Wondering if I was crazy and being irrational.  I remember not wanting to die, but at the same time wanting die, so that I could be free, and having to fight the urge to take control of when and how I died away from Dow, and away from God.
 
I remember...
I had never witnessed this type of behavior from anyone before in my life.  I could find no logic for his behavior.  My street instincts [gut feelings] had begun to strongly come into play.  I couldn’t understand why.  My street instincts were telling me to be in a constant state of alert, that Dow had a desire to hurt me, to kill me. I could not reconcile my street instincts with my intellectual mind.

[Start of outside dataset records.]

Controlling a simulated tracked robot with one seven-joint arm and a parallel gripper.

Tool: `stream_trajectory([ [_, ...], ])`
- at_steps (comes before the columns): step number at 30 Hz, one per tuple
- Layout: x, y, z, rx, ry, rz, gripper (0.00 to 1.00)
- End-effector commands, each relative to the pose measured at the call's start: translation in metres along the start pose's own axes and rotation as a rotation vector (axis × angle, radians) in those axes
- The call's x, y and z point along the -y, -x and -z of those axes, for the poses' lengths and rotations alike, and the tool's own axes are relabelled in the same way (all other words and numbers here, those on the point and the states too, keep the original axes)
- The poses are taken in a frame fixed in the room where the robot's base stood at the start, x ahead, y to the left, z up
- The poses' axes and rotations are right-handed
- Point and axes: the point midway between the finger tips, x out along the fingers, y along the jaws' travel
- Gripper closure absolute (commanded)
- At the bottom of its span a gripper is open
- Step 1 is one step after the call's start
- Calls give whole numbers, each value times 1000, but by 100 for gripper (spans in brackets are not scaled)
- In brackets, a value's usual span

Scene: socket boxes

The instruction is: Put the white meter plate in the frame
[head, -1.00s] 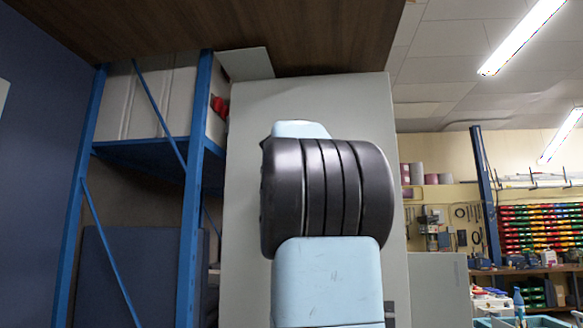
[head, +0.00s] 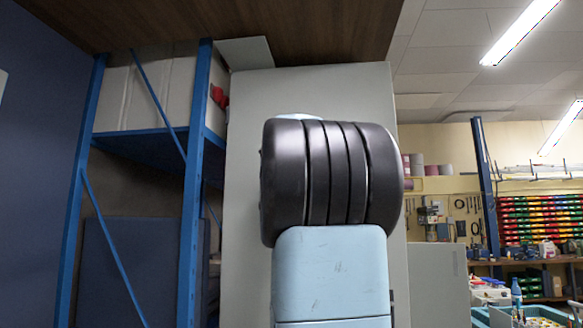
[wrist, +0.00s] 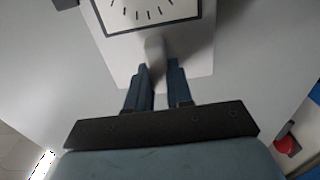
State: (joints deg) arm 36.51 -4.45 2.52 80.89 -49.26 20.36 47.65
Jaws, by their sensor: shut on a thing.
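The white meter plate (wrist: 197,58) shows at the top of the wrist view, with a dark-edged dial and black tick marks that run out of the picture. A pale knob stands out from its lower part. My gripper (wrist: 160,72) is shut on the meter plate by this knob, one dark blue finger on each side. The plate is in front of a pale grey surface; I cannot tell whether they touch. In the head view my arm hides the gripper and plate. I cannot make out the frame in either view.
A tall grey cabinet (head: 310,90) stands behind my arm in the head view. A blue shelf rack (head: 190,200) is close on its left. A dark wooden surface (head: 200,18) hangs overhead. A workbench (head: 550,262) with colored bins is far right.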

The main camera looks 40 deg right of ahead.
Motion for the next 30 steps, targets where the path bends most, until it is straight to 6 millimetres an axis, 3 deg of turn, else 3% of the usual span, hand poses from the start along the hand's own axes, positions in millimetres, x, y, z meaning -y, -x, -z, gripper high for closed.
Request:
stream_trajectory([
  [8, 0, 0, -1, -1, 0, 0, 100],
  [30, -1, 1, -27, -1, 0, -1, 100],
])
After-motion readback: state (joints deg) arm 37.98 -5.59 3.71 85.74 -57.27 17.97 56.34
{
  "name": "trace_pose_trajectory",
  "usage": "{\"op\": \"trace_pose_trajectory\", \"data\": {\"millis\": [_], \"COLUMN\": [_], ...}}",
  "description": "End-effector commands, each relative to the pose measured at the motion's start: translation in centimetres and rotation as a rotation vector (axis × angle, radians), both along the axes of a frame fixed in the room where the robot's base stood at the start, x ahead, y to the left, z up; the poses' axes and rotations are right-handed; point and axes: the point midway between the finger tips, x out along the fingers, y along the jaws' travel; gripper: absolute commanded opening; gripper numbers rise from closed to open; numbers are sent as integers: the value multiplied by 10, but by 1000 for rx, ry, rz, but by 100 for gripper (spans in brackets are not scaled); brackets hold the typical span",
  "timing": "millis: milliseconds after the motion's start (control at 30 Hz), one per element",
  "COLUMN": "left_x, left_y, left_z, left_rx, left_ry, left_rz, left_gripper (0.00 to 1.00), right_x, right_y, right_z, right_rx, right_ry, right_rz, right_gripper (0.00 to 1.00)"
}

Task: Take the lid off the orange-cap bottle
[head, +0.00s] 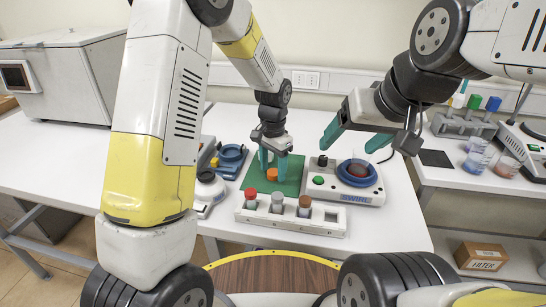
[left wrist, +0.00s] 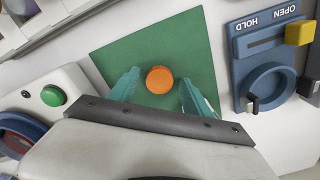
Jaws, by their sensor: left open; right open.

He had been a law enforcement officer, for goodness sake!  He was a good guy, right?  He respected and had upheld the law, hadn’t he?  I began to think there was something wrong with me, not him.
 
I remember...
The day I invited a friend over for lunch.  Dow was not supposed to be home, he was supposed to be out working.  Dow knew she was coming.  She was highly knowledgeable about and involved in domestic violence issues.  Dow did not know why I really wanted to see her, but he knew her background, and that I had been trying understand his “explosions” for so long. 
 
I needed to speak about my fear.  I needed to find out why my street instincts were coming out so strongly.  I needed to find out if I was being irrational … to find out if I was going crazy … to try and make sense out of all of this.  Was it me? Was it him?  What was this???  Help me to understand!
 
Dow didn’t leave the house that day, he decided not to work.  When my friend arrived, he sat with us and took over the conversation, and began speaking about  domestic violence issues.  He spoke about how strongly he stood against it, and mentioned domestic violence incidents he had responded to as a law enforcement officer.  She seemed to be buying into it.  I knew she had when he arranged a public speaking date with her to talk about domestic violence to a group. 
 
A light went out in me...I felt so alone.  No one would believe me.  No one would be able to help me.
 
I responded to this feeling of despair as I had done when I was young.  I just turned my head away, stood up without saying a word, and walked away.  I left the room. I didn’t return. I knew Dow was not going to let me talk to her alone.  He could charm anyone he set out to charm, even my most knowledgeable friend – or so I thought and believed at the time.  
 
I went into one of the bedrooms and busied myself with doing some cleaning in an attempt to distract myself.  I went to the farthest point in the house away from Dow.